The second project is an historical novel (with more fiction than history). It’s entitled Louisa--Iron Dove of the Frontier (Louisa is pronounced with a long i). The historical part of the story centers around Louisa Houston Earp, the half-Cherokee granddaughter of Sam Houston.  She was married to Wyatt Earp’s younger brother Morgan, for a few short years until his assassination in Tombstone, Arizona. The fiction portion of the story is, she could put on a pair of chaparajos (chaps) and spurs, strap a pistol to her hip (she was a crack shot, by the way), and wrangle dogies with the roughest of cowboys;  later come in from the range, put on her party gown, and feel right at home with Vassar graduates. She was also a trained classical concert pianist and played classical music in honky-tonk saloons. Her showmanship actually won the rowdy cowboys over to the point they accepted and actually enjoyed her music.  My plan is to release this one sometime next year. 
 Will's website & blog


Eunice Boeve said...

Will and Linda, I enjoyed this interview and am interested in Buddy. So will add it to my "To Read" list. The story about Louisa Houston Earp sounds good, too, so hope I'll know when you have it on the market. Thanks!

Anonymous said...

I enjoyed this post very much. Thanks Linda for the interview. We all ready know of the Earp boys. I think it's great that the "Lady" gets equal billing. Bill, I've read that now is the time to go digital with your books. You've got great storys that haven't hit that hot market yet. So find a pub you can trust and go for it.

Sherry R.

Linda Sandifer said...

Thanks for doing the interview, Bill. And best of luck with "Buddy."

Will Edwinson said...

You're welcome, Linda. Thanks for doing the interview. I'm excited about my new webpage that will be up soon.
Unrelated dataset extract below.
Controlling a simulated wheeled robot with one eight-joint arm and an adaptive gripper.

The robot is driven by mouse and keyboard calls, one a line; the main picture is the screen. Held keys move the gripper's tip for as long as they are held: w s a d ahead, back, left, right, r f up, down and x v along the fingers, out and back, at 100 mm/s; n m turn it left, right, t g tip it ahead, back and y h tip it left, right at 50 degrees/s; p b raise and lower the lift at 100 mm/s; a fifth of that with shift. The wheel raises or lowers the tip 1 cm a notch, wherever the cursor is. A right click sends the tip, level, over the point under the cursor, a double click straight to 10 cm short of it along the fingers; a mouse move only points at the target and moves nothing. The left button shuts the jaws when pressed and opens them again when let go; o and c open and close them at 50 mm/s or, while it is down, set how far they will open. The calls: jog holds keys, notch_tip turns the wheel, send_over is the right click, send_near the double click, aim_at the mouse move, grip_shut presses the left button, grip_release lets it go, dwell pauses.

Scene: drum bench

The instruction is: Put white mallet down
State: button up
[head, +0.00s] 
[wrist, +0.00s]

I'll let you and your readers know when it's up.

Will Edwinson said...

Greetings, Eunice:

I'm glad you enjoyed the interview.
The Buddy book is currently available at amazon.com. Also, I want to thank you for your expressed interest in Louisa. She turned out to be a remarkable character, I think. She was fun to write about. I think you'll enjoy reading about her. I'll certainly let you know when the book is released.